== Records for this task ==
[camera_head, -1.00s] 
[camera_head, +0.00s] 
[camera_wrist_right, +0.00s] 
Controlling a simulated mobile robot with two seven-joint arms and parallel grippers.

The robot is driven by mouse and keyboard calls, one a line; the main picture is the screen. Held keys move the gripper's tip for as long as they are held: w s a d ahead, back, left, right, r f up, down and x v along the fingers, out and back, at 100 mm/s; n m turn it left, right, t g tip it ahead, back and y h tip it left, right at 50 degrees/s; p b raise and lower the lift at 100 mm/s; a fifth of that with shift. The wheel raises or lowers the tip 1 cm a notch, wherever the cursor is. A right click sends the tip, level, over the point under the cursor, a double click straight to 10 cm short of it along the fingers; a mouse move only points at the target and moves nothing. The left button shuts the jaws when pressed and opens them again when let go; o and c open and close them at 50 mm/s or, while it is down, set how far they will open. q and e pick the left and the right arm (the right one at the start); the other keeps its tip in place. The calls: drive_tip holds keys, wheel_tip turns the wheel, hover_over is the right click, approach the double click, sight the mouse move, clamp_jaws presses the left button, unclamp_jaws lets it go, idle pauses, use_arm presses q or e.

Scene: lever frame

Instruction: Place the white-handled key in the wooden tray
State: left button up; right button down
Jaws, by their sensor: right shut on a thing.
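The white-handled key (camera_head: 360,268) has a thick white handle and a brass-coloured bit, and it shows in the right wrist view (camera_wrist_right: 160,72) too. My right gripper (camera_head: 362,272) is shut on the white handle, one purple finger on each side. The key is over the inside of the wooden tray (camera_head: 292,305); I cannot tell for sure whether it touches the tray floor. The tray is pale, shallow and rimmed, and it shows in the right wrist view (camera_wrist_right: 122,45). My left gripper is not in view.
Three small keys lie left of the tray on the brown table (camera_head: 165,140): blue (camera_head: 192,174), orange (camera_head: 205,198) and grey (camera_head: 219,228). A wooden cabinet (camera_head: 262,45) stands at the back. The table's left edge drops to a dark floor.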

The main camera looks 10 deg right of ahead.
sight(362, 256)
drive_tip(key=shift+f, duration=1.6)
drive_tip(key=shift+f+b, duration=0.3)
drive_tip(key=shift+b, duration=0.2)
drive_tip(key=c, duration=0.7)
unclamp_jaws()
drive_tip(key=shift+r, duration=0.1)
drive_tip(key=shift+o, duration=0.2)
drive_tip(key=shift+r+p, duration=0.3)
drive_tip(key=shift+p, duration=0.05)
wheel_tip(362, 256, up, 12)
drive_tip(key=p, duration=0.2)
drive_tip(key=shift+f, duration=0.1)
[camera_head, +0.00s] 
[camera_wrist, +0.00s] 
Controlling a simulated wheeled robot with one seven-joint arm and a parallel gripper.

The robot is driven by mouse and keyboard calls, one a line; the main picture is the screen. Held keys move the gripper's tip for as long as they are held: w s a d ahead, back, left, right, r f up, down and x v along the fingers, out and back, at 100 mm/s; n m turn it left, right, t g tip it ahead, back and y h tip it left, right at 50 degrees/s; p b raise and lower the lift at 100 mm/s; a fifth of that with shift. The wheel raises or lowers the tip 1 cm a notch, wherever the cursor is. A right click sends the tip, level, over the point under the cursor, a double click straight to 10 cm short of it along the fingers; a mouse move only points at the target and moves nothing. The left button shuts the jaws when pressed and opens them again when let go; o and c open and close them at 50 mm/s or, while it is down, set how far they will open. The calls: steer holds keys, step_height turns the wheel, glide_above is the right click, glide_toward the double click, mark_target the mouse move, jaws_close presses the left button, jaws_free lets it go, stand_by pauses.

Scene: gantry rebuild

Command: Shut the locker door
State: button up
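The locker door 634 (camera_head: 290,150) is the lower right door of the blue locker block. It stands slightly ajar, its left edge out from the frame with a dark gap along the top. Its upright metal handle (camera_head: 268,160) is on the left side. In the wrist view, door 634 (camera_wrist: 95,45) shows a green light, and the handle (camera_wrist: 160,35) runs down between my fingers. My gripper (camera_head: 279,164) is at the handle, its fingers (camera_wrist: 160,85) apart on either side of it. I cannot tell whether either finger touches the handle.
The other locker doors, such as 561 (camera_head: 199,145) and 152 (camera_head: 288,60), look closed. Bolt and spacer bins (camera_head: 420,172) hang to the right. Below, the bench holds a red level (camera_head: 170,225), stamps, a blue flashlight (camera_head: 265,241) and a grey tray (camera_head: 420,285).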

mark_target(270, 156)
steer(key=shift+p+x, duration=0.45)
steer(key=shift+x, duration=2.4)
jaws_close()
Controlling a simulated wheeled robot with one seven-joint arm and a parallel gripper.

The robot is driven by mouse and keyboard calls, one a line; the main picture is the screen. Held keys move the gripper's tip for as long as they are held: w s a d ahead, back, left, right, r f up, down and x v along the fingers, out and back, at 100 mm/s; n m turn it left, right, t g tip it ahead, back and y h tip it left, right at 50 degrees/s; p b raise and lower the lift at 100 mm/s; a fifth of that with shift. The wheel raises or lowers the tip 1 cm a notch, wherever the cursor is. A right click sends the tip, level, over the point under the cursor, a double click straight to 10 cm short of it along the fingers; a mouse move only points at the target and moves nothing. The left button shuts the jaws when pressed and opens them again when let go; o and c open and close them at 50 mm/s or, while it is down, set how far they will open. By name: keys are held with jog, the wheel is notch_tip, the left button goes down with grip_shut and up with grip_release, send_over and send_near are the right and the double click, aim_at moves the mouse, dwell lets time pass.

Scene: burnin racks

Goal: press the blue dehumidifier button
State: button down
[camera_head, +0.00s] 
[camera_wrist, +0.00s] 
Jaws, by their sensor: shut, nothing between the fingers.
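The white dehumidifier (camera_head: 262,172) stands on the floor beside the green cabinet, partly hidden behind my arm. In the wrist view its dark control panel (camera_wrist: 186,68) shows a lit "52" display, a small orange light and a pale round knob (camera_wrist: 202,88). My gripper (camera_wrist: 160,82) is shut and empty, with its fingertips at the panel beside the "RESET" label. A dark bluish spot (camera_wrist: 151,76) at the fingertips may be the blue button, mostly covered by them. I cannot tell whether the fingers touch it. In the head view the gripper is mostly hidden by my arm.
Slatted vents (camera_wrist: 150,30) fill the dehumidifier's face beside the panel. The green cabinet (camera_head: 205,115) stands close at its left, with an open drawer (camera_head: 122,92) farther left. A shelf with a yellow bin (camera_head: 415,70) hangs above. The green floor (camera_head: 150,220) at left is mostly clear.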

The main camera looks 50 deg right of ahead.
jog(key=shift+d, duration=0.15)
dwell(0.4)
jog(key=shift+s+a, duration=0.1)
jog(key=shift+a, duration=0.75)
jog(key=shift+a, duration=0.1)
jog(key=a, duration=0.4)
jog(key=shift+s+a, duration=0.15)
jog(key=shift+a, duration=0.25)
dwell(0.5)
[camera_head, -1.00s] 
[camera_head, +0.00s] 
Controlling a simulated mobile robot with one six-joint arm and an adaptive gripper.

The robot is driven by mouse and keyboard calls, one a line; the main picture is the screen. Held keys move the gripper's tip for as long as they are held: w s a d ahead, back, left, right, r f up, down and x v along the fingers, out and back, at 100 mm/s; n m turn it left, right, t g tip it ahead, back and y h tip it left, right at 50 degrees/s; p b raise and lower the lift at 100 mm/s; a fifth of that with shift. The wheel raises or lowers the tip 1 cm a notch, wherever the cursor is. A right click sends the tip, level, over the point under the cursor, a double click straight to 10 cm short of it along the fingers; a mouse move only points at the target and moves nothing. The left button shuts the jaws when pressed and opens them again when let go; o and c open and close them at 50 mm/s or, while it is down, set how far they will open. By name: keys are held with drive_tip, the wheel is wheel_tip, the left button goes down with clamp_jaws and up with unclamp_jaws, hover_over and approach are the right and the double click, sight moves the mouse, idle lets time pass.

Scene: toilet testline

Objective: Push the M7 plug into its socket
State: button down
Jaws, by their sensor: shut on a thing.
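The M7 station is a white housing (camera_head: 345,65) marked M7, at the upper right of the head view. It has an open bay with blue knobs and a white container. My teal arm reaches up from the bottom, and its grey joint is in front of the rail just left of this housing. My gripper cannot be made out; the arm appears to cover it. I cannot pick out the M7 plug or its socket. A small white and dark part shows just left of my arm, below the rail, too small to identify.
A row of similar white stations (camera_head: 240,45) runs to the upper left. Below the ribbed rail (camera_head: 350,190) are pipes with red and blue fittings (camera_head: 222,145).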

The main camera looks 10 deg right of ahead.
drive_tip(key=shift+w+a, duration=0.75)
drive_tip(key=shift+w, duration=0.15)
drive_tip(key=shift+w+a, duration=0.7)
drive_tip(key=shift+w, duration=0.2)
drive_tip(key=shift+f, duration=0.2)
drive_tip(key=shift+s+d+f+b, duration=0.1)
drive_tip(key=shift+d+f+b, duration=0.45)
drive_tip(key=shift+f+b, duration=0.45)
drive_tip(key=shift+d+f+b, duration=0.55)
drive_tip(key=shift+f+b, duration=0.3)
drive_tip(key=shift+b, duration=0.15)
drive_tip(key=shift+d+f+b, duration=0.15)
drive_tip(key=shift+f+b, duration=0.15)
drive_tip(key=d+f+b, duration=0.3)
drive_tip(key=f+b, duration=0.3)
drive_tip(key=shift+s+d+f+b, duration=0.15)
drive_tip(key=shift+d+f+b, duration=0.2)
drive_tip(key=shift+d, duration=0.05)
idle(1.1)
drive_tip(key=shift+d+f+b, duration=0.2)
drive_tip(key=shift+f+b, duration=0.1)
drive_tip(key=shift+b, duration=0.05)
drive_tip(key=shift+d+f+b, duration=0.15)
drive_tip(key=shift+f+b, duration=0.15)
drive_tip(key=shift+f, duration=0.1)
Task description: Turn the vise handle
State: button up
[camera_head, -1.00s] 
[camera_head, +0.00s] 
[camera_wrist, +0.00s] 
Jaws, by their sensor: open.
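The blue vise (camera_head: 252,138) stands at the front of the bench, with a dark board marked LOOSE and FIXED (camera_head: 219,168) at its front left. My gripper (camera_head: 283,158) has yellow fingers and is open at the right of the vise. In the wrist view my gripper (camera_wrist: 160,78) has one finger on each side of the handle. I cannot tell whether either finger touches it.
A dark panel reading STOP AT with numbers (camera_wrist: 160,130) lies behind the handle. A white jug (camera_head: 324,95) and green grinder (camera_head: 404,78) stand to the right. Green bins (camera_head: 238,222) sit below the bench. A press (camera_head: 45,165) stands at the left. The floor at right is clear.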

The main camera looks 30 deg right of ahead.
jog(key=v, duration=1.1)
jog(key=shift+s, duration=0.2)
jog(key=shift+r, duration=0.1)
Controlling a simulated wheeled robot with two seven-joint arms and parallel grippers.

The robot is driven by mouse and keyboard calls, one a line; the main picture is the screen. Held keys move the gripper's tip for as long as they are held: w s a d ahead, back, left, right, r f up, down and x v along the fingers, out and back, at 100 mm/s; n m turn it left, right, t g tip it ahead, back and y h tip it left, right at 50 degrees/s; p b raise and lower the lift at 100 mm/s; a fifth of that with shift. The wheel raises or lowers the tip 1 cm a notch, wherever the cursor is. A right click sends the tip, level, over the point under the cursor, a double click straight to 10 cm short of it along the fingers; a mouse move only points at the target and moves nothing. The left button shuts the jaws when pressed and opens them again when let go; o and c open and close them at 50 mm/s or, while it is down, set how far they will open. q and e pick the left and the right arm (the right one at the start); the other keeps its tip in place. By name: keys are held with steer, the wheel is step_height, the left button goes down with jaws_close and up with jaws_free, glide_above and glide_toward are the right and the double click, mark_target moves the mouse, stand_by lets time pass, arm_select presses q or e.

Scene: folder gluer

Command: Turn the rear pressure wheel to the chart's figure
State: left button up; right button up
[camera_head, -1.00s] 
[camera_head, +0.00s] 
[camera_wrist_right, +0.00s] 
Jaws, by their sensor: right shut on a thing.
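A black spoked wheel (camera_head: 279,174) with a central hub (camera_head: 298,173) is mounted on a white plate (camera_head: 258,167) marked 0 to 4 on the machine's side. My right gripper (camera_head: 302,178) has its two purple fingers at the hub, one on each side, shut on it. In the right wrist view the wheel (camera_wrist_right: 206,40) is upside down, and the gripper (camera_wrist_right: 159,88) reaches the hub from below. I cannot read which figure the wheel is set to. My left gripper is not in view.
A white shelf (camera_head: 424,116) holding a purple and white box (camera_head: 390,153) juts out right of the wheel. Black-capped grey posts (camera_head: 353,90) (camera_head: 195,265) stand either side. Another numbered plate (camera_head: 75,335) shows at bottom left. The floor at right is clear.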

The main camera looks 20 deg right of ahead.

== What is asked ==
Write down again the exact lines running from the beginning of the data to the line containing "State: left button up; right button down", with both ends included.

== Task output ==
[camera_head, -1.00s] 
[camera_head, +0.00s] 
[camera_wrist_right, +0.00s] 
Controlling a simulated mobile robot with two seven-joint arms and parallel grippers.

The robot is driven by mouse and keyboard calls, one a line; the main picture is the screen. Held keys move the gripper's tip for as long as they are held: w s a d ahead, back, left, right, r f up, down and x v along the fingers, out and back, at 100 mm/s; n m turn it left, right, t g tip it ahead, back and y h tip it left, right at 50 degrees/s; p b raise and lower the lift at 100 mm/s; a fifth of that with shift. The wheel raises or lowers the tip 1 cm a notch, wherever the cursor is. A right click sends the tip, level, over the point under the cursor, a double click straight to 10 cm short of it along the fingers; a mouse move only points at the target and moves nothing. The left button shuts the jaws when pressed and opens them again when let go; o and c open and close them at 50 mm/s or, while it is down, set how far they will open. q and e pick the left and the right arm (the right one at the start); the other keeps its tip in place. The calls: drive_tip holds keys, wheel_tip turns the wheel, hover_over is the right click, approach the double click, sight the mouse move, clamp_jaws presses the left button, unclamp_jaws lets it go, idle pauses, use_arm presses q or e.

Scene: lever frame

Instruction: Place the white-handled key in the wooden tray
State: left button up; right button down

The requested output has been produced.